Command organization. This change in mission
informed the composition and structure of train, advise,
and assist commands (TAACs) and the new headquarters of NATO’s Resolute Support mission. TAACs
represented a distinct type of organization, not simply a
scaled-down regional command. TAACs would have no
operational warfighting responsibility, and commanders
configured them based on local conditions, optimizing
their staffs to deliver functionally based SFA. At the
ISAF (and later at Resolute Support) headquarters,
Napoleonic staff structures such as personnel, intelligence, and operations staff became dual hatted, charged
with traditional staff duties and the integration of functionally based SFA from the national to regional levels.
Colloquially referred to as “mainstreaming,” this practice
promoted unity of effort for the essential SFA functions.
Security force assistance priorities. The ISAF
Joint Command created systems and processes to target
and prioritize functionally based SFA. For example,
they established the SFA Working Group and the SFA
Synchronization Board to identify systemic development issues and target resources to resolve them.

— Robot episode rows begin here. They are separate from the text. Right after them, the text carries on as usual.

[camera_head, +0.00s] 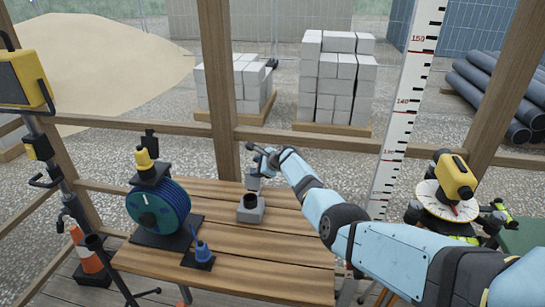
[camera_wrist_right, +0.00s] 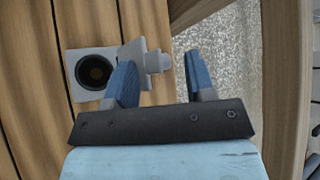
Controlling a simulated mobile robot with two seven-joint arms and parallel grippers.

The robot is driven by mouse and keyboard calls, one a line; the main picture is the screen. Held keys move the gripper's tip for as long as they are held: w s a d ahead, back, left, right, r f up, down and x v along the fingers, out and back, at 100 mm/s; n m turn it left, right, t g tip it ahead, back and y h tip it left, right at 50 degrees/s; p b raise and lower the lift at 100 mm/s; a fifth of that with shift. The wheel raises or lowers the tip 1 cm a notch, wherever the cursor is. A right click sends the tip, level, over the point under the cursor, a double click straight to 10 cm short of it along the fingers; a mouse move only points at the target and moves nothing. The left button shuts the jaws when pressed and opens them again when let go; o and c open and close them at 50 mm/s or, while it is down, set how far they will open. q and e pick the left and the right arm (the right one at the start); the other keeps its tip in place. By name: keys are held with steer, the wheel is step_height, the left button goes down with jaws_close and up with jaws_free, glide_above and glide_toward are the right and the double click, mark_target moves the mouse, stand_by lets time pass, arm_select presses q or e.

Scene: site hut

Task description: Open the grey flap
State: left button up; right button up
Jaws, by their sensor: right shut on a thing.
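A small grey box (camera_head: 250,212) with a round dark opening stands on the wooden table. It also shows in the wrist view (camera_wrist_right: 80,68). Its grey flap (camera_head: 252,183) stands up at the back edge of the box, clear of the opening. In the wrist view the flap (camera_wrist_right: 132,50) is seen nearly edge-on, with a grey knob on its side. My right gripper (camera_head: 265,158) is at the flap, above and behind the box. Its blue fingers (camera_wrist_right: 160,75) are around the flap's knob and shut on it. My left gripper is out of view.
A blue cable reel (camera_head: 158,207) and a small blue item (camera_head: 202,253) stand on the table (camera_head: 265,270) to the left. A wooden post (camera_head: 219,90) rises behind the table. A white measuring staff (camera_head: 402,110) and a yellow instrument (camera_head: 455,177) stand to the right.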

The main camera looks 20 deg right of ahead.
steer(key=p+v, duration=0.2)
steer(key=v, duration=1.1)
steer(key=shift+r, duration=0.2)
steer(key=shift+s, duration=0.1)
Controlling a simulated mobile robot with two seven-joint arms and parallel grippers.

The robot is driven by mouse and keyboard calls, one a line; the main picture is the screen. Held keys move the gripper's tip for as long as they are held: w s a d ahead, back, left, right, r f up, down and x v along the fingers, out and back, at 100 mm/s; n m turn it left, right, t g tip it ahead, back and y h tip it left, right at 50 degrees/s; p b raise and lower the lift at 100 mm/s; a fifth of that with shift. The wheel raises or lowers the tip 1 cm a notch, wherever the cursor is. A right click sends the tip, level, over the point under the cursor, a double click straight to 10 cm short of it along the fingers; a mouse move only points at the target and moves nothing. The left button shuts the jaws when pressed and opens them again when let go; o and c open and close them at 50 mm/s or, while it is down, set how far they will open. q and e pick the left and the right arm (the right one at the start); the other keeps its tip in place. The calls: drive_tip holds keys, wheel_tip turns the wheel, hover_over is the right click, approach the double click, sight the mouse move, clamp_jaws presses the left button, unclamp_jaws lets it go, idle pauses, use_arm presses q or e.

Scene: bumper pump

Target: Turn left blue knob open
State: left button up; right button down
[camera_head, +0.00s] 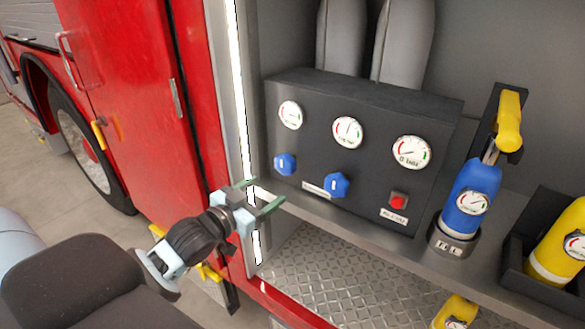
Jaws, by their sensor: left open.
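The left blue knob (285,164) is on the lower left of the dark pump panel (362,112), under the leftmost gauge (291,115). A second blue knob (336,185) sits to its right, lower in the picture. My left gripper (263,196) comes in from the left, with green-tipped fingers spread apart and nothing between them. It is below and left of the left knob, apart from it in the picture. The left knob is fully visible. My right gripper is not in view.
A red button (398,200) and more gauges are on the panel. A blue extinguisher (470,200) and a yellow one (560,243) stand to the right. The red door (140,90) and bright compartment edge are close to my left arm. The treadplate floor (335,278) has clear room.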

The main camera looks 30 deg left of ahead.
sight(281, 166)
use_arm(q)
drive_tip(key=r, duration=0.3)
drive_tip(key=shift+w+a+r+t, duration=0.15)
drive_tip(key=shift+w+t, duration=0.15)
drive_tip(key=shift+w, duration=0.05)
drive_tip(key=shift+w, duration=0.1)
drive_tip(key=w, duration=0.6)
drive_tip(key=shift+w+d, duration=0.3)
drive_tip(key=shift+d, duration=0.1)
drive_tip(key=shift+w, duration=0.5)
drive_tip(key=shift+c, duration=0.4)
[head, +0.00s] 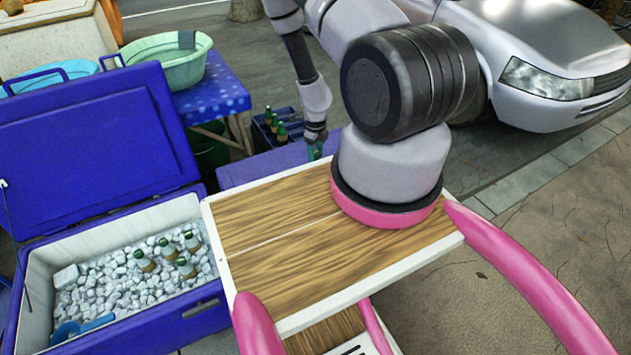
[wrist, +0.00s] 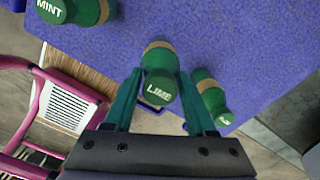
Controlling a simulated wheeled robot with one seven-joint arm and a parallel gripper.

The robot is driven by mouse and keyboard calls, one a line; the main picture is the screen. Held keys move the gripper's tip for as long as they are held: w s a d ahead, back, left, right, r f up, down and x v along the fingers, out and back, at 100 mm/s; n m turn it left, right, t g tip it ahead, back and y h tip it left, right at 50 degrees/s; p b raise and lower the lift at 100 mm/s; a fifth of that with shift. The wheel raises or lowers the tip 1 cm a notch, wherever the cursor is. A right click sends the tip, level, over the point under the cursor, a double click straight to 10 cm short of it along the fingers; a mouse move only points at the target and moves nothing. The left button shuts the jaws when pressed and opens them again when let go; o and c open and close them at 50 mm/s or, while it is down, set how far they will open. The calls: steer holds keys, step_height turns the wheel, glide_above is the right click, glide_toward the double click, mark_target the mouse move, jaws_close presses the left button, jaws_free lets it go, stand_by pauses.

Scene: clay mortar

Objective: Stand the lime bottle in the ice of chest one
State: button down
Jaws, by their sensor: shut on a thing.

This process required a disciplined approach. Issues
brought forth from the SFA Working Group to the SFA
Synchronization Board were restricted to those that subordinate commanders could not resolve. Regional command and TAAC input ensured that ANSF priorities
were captured. The ISAF Joint Command used the SFA
Synchronization Board to inform ISAF’s functionally
based SFA approach. Overall, the SFA Working Group
and SFA Synchronization Board increased awareness of
ANSF development shortfalls and SFA implementation
challenges across the ISAF Joint Command staff (integrating the staff horizontally) and created feedback loops
for issues from the national to the regional levels (integrating functionally based SFA efforts vertically).
Realigning Headquarters
Recognizing that functionally based SFA required an
entirely different type of headquarters, commands were
realigned to set conditions for the new Resolute Support
mission. These changes, requiring significant manning
modifications, entailed extensive coordination with
ISAF, NATO’s Allied Joint Forces Command-Brunssum,
United States Central Command, and the Joint Staff.